Character creation and development is deep and highly customizable, with augments covering nearly every imaginable modality – enhanced speed and strength; infrared vision; enhanced hacking abilities; stealth; pheromone-based conversation enhancements; the works – and the game is designed to make play responsive to your particular Jensen’s design. Want to emphasize stealth and non-lethal combat techniques? The game can be completed from start to finish without killing a single person, aside from enemy “bosses.” Want to emphasize strength, armor, and lethal combat? You can run and gun your way through most of the levels, though the going will be tough. Develop your hacking skills and you’ll be able to open every door and container, giving you alternate routes through various maps, as well as cash and loot.  Invest in your pheromonic enhancements, and you will be able to intuit the personality types of the people you talk with, opening up special dialogue options that make it possible to get them to manipulate them into doing the things you want. For any situation, there are a number of different methods of approach that depend upon your chosen augmentations and your ability to read the environment. If Mass Effect is most immersive with respect to its relationships and Fallout with respect to its world, then Deus Ex is most immersive in its tactical situations – in the way in which you complete your assignments and missions.  

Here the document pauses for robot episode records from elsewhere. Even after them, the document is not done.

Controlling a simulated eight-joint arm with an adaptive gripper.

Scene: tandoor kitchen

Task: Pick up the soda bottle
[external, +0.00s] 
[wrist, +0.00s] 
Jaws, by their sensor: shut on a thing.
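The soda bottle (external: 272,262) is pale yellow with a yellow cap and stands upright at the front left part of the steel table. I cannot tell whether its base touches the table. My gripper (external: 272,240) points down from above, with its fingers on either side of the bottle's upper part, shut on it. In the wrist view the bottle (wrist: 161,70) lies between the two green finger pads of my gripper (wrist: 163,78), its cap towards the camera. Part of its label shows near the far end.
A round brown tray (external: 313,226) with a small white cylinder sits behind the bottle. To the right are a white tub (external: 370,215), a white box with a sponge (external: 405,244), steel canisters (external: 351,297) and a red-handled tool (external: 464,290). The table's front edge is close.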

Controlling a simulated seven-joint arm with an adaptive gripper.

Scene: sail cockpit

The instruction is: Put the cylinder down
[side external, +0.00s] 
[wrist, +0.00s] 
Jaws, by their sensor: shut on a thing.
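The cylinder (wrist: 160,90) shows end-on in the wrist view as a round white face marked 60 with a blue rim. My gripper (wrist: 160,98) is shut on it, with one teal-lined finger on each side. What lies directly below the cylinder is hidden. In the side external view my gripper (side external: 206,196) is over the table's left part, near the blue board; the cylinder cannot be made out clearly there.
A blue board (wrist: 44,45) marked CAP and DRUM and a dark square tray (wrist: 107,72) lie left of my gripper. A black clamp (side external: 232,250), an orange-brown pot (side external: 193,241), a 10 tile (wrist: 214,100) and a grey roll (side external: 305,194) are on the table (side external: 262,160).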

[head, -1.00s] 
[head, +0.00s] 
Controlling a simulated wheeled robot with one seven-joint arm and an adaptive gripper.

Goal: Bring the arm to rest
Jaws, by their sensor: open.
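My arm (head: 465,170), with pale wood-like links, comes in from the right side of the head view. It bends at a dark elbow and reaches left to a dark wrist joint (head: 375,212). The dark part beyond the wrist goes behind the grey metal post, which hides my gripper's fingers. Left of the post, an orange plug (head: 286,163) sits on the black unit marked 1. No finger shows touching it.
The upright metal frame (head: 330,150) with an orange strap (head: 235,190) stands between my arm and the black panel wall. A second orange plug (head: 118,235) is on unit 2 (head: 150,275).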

I do not want to give the impression that RPGs are the only types of video games in which one can have an intensely immersive, narrative experience. The First-Person Shooter (FPS) genre is also known for its narrative gems – Half Life; System Shock; Bioshock; S.T.A.L.K.E.R. (though many will want to call these “immersive sims,” under which they would include Deus Ex) – and for those interested in narrative immersion in video games outside the RPG genre (and games more generally) can check out the dialogue I did years ago with independent game reviewer and YouTuber, Noah Caldwell-Gervais, on BloggingHeads.TV.